WHAT YOU NEED TO DO: Repeat the lines that follow, leaving nothing out.

BEGIN DATASET SECTION

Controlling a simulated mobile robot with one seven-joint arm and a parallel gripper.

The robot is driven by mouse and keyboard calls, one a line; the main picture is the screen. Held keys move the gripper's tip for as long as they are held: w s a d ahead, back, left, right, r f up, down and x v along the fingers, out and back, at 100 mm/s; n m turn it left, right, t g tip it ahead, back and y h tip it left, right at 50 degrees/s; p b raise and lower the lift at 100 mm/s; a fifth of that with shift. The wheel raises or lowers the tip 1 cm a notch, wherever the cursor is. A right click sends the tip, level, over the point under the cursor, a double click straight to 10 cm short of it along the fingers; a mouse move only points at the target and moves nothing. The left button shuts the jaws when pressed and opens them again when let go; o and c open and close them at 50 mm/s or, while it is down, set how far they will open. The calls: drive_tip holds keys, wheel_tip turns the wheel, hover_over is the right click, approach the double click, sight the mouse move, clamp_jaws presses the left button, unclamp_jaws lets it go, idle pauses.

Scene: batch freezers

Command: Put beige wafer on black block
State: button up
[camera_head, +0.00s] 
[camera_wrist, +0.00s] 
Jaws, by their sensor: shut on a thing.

END DATASET SECTION

CORRECT OUTPUT:
Controlling a simulated mobile robot with one seven-joint arm and a parallel gripper.

The robot is driven by mouse and keyboard calls, one a line; the main picture is the screen. Held keys move the gripper's tip for as long as they are held: w s a d ahead, back, left, right, r f up, down and x v along the fingers, out and back, at 100 mm/s; n m turn it left, right, t g tip it ahead, back and y h tip it left, right at 50 degrees/s; p b raise and lower the lift at 100 mm/s; a fifth of that with shift. The wheel raises or lowers the tip 1 cm a notch, wherever the cursor is. A right click sends the tip, level, over the point under the cursor, a double click straight to 10 cm short of it along the fingers; a mouse move only points at the target and moves nothing. The left button shuts the jaws when pressed and opens them again when let go; o and c open and close them at 50 mm/s or, while it is down, set how far they will open. The calls: drive_tip holds keys, wheel_tip turns the wheel, hover_over is the right click, approach the double click, sight the mouse move, clamp_jaws presses the left button, unclamp_jaws lets it go, idle pauses.

Scene: batch freezers

Command: Put beige wafer on black block
State: button up
[camera_head, +0.00s] 
[camera_wrist, +0.00s] 
Jaws, by their sensor: shut on a thing.

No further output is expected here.